[Short exercise]
Leave out the pictures, and retype only the lines from the beginning of the material through the line that contains "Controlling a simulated", including both.

:: Dataset excerpt ::

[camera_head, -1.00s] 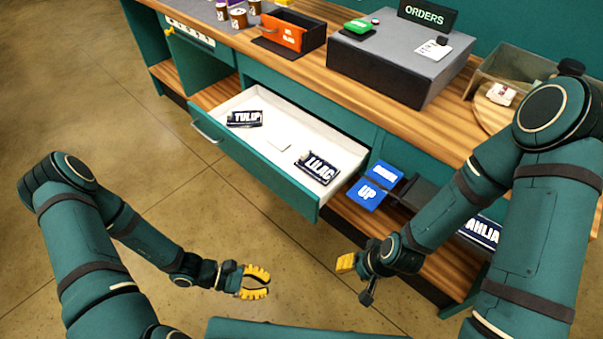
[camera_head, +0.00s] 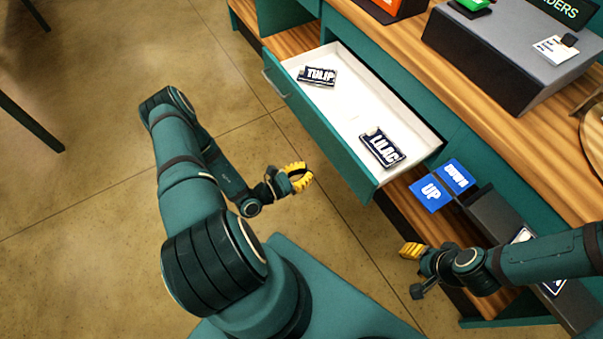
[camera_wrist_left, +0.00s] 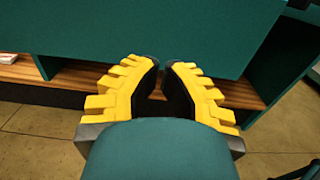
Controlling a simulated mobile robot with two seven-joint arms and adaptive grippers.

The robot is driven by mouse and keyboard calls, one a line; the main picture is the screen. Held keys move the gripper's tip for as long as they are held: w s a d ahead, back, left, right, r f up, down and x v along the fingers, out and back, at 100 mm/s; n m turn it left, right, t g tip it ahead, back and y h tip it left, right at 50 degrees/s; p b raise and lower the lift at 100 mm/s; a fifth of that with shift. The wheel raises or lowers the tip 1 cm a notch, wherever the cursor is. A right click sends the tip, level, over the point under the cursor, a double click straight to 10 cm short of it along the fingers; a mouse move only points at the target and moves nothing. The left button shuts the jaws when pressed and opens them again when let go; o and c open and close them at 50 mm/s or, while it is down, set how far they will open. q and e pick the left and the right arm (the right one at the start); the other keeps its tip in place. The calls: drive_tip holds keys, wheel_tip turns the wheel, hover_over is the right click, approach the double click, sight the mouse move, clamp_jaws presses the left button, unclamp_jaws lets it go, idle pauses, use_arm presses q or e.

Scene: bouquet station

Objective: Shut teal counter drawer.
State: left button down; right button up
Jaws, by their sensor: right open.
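The teal counter drawer (camera_head: 318,128) stands pulled out from the counter, its white inside showing. A TULIP tag (camera_head: 317,76) and a LILAC tag (camera_head: 382,147) lie in it. A metal handle (camera_head: 274,84) is on its front near the left end. My left gripper (camera_head: 302,178) is in front of the drawer, apart from its front face. Its yellow fingers curve toward each other with a small gap at the tips and nothing between them, as the left wrist view (camera_wrist_left: 161,66) shows; a teal panel fills the space beyond. My right gripper (camera_head: 414,270) is open and empty near the lower shelf.
Blue cards (camera_head: 432,193) lie on the lower wooden shelf right of the drawer.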

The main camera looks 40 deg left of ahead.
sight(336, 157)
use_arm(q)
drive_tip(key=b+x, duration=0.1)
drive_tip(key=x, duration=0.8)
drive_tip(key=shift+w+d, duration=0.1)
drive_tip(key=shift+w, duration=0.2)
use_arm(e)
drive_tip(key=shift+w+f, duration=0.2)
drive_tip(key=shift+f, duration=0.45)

:::

[Full response]
[camera_head, -1.00s] 
[camera_head, +0.00s] 
[camera_wrist_left, +0.00s] 
Controlling a simulated mobile robot with two seven-joint arms and adaptive grippers.

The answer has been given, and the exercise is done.